Take every line from the listing below that contains "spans".

— Begin PROVIDED ENTRIES —

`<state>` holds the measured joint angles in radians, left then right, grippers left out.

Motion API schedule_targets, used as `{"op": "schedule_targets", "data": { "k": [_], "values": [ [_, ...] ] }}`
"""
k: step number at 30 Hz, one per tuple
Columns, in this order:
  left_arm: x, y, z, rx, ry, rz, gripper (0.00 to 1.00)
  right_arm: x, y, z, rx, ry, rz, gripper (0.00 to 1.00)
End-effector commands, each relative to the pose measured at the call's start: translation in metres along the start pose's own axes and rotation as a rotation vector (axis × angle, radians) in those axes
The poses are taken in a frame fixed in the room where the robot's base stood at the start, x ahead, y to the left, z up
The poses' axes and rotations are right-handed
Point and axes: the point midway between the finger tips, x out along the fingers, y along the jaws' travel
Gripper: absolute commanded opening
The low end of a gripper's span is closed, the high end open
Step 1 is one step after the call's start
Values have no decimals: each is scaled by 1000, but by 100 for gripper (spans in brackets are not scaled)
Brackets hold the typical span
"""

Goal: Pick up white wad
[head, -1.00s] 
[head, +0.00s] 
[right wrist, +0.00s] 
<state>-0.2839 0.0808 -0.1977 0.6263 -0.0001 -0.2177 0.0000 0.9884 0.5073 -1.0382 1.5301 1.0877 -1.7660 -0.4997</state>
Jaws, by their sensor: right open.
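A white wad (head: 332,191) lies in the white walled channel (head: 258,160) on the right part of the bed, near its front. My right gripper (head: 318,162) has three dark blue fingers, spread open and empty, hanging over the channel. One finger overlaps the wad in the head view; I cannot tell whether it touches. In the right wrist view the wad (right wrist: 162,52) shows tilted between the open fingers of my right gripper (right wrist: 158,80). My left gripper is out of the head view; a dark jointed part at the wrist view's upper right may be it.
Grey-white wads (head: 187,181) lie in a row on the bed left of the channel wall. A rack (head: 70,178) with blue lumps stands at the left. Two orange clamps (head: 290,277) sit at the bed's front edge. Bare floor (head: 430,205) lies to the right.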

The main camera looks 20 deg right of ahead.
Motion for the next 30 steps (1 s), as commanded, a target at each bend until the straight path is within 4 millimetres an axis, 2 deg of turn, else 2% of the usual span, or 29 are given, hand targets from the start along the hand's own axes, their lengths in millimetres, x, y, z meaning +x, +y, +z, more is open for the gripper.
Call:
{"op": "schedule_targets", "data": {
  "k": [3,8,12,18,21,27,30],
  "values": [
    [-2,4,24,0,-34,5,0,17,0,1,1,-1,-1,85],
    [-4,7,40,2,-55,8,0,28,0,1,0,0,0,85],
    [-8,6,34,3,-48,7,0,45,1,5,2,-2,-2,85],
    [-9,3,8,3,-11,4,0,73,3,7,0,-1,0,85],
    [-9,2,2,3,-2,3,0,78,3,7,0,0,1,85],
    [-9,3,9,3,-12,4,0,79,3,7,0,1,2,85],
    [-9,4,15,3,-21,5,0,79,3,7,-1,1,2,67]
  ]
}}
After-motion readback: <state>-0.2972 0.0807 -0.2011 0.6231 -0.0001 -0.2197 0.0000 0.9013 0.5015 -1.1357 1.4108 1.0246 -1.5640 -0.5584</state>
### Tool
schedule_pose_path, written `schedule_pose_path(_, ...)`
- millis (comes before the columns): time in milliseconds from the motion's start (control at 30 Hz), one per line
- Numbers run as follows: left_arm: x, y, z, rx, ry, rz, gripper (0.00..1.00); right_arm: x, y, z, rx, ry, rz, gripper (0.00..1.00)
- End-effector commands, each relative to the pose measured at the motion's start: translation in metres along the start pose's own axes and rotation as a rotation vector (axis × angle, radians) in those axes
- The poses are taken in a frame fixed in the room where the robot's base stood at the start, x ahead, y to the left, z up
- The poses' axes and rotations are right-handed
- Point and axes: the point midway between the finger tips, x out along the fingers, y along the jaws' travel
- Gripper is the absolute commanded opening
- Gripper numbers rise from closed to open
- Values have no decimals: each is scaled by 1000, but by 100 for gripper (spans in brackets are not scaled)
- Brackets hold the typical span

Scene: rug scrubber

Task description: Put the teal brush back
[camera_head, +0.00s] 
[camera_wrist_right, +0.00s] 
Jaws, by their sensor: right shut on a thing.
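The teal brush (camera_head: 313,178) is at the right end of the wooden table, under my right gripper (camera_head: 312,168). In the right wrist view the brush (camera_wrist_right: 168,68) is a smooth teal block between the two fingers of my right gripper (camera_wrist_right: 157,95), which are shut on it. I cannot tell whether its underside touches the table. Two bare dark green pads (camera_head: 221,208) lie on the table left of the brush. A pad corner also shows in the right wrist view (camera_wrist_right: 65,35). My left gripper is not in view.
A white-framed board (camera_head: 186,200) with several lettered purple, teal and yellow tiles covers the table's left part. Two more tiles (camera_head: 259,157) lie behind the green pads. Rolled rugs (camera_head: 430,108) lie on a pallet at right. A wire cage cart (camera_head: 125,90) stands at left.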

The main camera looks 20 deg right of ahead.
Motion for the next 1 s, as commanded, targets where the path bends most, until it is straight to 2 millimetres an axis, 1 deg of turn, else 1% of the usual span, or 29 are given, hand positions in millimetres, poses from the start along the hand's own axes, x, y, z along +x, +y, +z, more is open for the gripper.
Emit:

— End PROVIDED ENTRIES —

▶ [THE COMPLETED TASK]:
Values have no decimals: each is scaled by 1000, but by 100 for gripper (spans in brackets are not scaled)
- Values have no decimals: each is scaled by 1000, but by 100 for gripper (spans in brackets are not scaled)

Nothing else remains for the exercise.